Joshua Thurow (UT-San Antonio) – “Some Reflections on Cognitive Science, Doubt, and Religious Belief”

David Hume observed in his Natural History of Religion that “the belief of invisible, intelligent power has been very generally diffused over the human race, in all places and in all ages." Today cognitive scientists of religion take Hume's observation seriously and have developed sophisticated, testable theories to explain it. Each of these theories is naturalistic - they explain why humans have religious beliefs without in any way appealing to the existence or activities of gods. Some have thought that these naturalistic explanations of religious belief cast doubt on religious belief. In this paper, I examine whether this is so. After distinguishing several different ways in which propositions can cast doubt on other propositions, I argue that one popular way of arguing that these theories cast doubt on religious belief - via a debunking argument - fails. I conclude by suggesting that the cognitive science theories of religion may have a better chance of casting doubt on religious belief by undermining some reasons, evidence, or arguments for religious beliefs.

Chris Tucker (Aukland/William & Mary) (co-authored with Mark Murphy) – “Welfare and the Problem of Evil”

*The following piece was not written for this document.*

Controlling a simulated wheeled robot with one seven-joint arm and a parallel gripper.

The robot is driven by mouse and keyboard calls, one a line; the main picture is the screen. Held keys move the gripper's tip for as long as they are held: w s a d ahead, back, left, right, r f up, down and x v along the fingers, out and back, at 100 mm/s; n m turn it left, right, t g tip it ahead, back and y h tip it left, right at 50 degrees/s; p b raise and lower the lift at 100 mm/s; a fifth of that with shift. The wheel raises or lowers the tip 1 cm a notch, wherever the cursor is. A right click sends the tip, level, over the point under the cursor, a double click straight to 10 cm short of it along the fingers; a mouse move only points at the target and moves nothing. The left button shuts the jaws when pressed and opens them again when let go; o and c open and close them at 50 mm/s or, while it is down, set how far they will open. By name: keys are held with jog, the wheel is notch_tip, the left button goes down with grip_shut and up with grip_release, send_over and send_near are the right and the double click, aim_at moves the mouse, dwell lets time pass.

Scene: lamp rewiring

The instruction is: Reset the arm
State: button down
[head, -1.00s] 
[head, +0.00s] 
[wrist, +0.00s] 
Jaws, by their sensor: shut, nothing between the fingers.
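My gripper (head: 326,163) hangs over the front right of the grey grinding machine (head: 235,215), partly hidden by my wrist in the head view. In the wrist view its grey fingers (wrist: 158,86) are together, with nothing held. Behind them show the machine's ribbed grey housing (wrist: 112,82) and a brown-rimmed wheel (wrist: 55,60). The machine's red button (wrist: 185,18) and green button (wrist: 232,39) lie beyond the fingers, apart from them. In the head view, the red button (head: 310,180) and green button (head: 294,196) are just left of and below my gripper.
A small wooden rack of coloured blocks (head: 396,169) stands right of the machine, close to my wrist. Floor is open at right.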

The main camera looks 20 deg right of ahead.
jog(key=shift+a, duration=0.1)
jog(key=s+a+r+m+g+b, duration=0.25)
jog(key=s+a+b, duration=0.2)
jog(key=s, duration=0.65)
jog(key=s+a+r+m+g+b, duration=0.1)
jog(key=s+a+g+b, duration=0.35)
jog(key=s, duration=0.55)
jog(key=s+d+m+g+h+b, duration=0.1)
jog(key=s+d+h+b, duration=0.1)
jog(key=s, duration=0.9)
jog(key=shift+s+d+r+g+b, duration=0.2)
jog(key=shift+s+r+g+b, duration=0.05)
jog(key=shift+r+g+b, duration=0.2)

It seems almost undeniable that a morally perfect being would allow someone to suffer intensely only if that suffering is necessary for some purpose. This intuition is most salient, and thus most commonly given concrete expression, in the literature on the argument from evil. In fact, it is so commonly endorsed by both defenders and detractors of the argument that it has been dubbed the Standard Position. We take no stand on whether the Standard Position is true. Our goal is more irenic than that: we argue that it is incompatible with what are widely regarded as the strongest versions of the arguments from evil. As a very secondary aim, we also show that jettisoning the Standard Position weakens the problem of evil.